Data extracted from a collection
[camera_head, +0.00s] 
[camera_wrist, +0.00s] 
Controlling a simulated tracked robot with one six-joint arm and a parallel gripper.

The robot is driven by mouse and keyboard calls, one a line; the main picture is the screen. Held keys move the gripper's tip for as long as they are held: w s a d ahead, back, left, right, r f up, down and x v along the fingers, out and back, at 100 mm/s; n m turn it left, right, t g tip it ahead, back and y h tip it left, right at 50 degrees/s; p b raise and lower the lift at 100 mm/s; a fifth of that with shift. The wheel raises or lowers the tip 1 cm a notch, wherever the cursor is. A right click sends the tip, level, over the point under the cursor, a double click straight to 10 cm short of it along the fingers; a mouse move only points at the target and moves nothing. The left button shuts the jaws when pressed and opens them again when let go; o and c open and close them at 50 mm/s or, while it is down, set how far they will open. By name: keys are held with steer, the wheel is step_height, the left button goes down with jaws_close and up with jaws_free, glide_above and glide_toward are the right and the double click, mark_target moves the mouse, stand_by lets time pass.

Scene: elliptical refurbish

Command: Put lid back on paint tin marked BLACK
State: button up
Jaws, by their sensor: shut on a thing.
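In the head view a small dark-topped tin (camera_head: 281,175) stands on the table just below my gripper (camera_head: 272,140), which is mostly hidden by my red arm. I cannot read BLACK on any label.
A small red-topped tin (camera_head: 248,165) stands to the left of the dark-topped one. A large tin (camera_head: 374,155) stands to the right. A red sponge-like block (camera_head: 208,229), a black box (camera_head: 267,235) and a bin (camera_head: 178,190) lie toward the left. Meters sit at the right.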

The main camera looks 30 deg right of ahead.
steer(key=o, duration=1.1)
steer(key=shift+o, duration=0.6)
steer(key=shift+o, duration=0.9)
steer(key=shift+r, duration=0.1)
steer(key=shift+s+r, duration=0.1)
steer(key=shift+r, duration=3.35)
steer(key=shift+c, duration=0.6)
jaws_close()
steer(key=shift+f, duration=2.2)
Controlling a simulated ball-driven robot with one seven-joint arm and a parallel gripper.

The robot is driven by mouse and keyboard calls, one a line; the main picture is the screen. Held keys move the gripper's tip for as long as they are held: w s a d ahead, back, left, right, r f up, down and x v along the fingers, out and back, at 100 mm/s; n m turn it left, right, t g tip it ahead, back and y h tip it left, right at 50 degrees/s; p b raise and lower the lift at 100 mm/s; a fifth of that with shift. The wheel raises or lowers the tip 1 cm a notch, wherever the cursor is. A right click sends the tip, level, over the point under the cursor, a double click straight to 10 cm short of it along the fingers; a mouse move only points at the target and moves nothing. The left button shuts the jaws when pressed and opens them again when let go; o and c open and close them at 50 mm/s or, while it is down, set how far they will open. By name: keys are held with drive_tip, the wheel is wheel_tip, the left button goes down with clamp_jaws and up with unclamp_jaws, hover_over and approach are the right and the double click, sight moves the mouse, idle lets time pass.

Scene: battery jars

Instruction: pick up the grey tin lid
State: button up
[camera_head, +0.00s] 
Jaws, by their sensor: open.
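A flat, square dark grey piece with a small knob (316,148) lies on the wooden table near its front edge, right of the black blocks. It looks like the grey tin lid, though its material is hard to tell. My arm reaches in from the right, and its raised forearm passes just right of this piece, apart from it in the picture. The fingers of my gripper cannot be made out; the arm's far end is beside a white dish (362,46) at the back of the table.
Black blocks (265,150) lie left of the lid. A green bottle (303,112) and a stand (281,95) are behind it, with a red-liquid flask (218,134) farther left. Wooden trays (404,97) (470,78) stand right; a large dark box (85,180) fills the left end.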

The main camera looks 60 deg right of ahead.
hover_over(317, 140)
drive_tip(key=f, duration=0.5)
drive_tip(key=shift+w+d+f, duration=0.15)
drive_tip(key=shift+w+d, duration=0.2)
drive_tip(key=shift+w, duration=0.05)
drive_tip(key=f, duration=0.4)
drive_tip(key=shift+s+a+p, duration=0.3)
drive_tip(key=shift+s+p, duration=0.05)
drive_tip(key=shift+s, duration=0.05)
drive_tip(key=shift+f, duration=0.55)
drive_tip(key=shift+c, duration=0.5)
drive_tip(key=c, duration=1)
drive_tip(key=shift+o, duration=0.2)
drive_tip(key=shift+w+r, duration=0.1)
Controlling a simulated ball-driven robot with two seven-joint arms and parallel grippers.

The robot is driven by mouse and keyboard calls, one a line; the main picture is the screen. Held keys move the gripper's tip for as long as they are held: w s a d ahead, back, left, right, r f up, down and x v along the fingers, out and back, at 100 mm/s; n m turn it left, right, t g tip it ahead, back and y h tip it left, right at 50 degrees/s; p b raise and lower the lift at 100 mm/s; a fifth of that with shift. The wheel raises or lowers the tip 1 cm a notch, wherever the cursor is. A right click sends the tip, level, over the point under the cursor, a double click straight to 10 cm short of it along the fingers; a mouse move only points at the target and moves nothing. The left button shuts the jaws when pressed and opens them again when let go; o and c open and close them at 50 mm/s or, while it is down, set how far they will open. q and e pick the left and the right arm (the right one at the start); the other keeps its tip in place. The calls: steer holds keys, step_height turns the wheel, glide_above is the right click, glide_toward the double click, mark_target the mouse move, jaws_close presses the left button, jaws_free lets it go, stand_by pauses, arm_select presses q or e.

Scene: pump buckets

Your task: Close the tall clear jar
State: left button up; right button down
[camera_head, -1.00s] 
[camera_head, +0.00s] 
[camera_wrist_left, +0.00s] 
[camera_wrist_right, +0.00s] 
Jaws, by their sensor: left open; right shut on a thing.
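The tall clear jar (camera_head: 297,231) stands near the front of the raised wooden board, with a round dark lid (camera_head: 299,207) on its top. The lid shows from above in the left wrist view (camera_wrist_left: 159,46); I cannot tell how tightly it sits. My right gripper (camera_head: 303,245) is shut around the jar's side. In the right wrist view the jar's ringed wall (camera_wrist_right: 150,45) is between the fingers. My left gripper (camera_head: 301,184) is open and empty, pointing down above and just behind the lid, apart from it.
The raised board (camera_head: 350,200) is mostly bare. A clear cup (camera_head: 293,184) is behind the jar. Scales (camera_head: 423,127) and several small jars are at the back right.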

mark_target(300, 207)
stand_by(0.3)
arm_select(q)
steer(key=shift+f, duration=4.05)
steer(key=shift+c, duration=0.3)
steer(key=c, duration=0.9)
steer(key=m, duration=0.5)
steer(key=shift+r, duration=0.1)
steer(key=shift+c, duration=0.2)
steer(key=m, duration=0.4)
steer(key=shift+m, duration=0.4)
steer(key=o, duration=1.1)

• _THE PROBLEM_
Copy out the lines in which the string "Controlling" appears.

• _WORKED ANSWER_
Controlling a simulated tracked robot with one six-joint arm and a parallel gripper.
Controlling a simulated ball-driven robot with one seven-joint arm and a parallel gripper.
Controlling a simulated ball-driven robot with two seven-joint arms and parallel grippers.

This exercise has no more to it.